Administrator
Üyelik Tarihi: Aug 2005
Mesajlar: 8,106
Teşekkür Etme: 20
Thanked 155 Times in 28 Posts
Üye No: 1
İtibar Gücü: 70000
Rep Puanı : 434913
Cinsiyet :
Ünvan : Admin
|
REFİK HALİT (KARAY)
İttihatçı karşıtı ve koyu bir Hürriyet ve İtilaf taraftarıdır. Hürriyet ve İtilaf partizanlığı ile Millî Mücadele düşmanlığı yapmıştır. İngilizcidir. 150'liklerdendir. Sürgün döneminde Halep yakınlarındaki Cuniye kasabasında yaşamıştır. 1938'deki aftan sonra Türkiye'ye gelmiş ve Tan gazetesi ile diğer bazı gazete ve dergilerde çalışmıştır. 1965 yılında ölmüştür.

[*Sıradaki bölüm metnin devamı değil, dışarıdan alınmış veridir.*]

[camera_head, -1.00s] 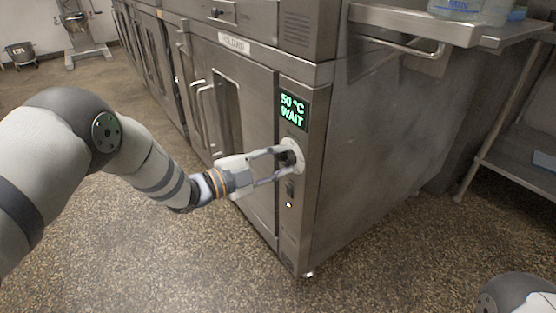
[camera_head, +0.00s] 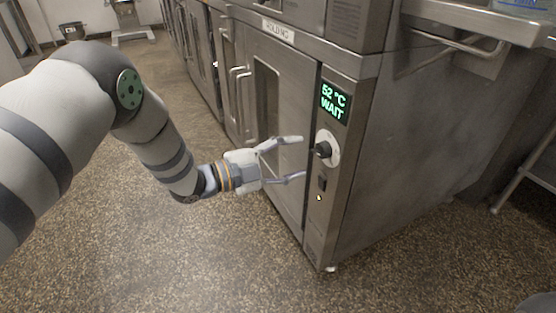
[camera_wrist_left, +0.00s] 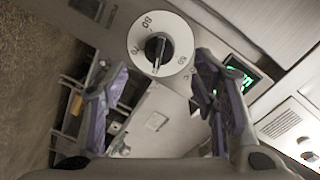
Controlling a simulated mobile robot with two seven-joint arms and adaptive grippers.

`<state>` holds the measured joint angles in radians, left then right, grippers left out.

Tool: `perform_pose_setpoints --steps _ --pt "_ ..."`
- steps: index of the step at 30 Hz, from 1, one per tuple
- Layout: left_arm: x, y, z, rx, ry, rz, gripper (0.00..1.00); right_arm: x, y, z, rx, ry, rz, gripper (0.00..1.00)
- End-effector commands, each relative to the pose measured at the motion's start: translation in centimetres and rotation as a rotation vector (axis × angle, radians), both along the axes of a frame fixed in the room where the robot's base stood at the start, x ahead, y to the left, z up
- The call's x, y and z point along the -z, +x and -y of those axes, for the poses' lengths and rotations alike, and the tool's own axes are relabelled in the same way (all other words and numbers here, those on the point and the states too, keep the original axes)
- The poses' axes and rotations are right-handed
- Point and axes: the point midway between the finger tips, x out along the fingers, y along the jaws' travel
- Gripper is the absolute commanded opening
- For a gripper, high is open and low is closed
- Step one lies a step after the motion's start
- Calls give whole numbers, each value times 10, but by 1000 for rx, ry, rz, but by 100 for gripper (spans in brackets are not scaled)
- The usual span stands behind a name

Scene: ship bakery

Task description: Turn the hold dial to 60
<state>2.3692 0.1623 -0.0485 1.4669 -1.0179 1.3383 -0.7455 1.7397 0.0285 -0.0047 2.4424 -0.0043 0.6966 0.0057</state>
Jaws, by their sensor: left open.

"Bizim için tutulacak yegâne kurtuluş yolu Mütarekeden sonra, hemen İngiltere devletiyle beraber yürümek için siyasî girişimde bulunmaktı. Bunu nedense yapamadık. Memleketin zırlak, çatlak, hımhım bir sesi, bir İttihatçı sesi vardı ki, bütün serap olan ümitlerden sonra hâlâ bu devletin yarını ile uğraşıyor, hâlâ burnunu her şeye sokuyordu…..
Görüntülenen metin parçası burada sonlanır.